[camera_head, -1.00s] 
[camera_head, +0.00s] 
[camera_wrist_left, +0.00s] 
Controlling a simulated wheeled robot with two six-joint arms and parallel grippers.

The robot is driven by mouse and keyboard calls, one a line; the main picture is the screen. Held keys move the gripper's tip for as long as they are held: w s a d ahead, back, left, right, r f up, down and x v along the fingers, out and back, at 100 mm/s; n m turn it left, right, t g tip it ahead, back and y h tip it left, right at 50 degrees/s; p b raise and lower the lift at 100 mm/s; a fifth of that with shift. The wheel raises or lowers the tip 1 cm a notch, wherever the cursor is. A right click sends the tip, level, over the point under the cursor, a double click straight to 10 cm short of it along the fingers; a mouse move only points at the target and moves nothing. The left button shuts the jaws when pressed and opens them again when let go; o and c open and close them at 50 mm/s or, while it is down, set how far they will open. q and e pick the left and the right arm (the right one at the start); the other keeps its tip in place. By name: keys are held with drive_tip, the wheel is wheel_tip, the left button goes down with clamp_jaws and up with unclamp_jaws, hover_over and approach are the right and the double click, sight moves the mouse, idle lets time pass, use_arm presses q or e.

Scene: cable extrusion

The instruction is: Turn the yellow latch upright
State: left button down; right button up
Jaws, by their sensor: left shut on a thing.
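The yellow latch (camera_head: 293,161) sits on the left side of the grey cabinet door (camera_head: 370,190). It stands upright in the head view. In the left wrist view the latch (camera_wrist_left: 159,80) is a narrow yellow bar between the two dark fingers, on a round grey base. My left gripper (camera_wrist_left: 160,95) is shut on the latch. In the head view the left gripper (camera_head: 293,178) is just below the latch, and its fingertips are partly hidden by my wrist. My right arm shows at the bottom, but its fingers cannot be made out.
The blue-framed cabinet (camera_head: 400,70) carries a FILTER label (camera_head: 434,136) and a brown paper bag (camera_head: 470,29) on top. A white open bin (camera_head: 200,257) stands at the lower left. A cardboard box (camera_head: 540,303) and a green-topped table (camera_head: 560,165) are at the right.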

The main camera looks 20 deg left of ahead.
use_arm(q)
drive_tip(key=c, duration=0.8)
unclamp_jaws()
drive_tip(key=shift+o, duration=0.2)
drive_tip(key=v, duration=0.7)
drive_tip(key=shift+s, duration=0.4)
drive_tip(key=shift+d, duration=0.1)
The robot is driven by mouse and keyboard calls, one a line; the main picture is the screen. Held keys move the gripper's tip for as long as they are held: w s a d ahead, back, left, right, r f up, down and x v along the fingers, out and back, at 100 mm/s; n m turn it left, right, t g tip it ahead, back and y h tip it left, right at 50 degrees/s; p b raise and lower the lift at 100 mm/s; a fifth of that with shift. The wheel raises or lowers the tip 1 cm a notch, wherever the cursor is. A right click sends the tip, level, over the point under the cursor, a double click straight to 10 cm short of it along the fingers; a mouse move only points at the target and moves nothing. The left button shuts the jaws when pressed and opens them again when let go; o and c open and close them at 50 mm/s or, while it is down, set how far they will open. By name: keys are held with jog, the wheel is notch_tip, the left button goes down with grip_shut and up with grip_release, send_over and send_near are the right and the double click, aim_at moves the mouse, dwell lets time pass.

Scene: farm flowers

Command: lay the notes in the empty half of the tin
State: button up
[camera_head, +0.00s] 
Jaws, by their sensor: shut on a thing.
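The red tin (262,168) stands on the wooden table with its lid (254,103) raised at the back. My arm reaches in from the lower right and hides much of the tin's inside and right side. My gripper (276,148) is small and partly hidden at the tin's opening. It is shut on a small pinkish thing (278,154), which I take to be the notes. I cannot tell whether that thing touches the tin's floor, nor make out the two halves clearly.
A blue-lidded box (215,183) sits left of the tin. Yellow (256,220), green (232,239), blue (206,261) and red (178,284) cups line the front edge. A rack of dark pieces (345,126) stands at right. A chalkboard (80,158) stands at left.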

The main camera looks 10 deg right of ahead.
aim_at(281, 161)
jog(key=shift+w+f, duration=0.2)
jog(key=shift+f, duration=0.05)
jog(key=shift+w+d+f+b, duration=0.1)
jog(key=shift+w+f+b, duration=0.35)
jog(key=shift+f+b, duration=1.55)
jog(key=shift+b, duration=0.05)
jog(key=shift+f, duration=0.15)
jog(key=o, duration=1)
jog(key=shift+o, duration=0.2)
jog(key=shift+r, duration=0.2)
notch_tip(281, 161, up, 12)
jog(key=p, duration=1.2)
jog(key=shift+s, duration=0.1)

—————

* [Exercise goal]: Extract the lines from the line with "Scene: cable extrusion" through the line with "State: left button down; right button up". Keep both of those lines, copy everything exactly, and add nothing.

* [Exercise output]:
Scene: cable extrusion

The instruction is: Turn the yellow latch upright
State: left button down; right button up

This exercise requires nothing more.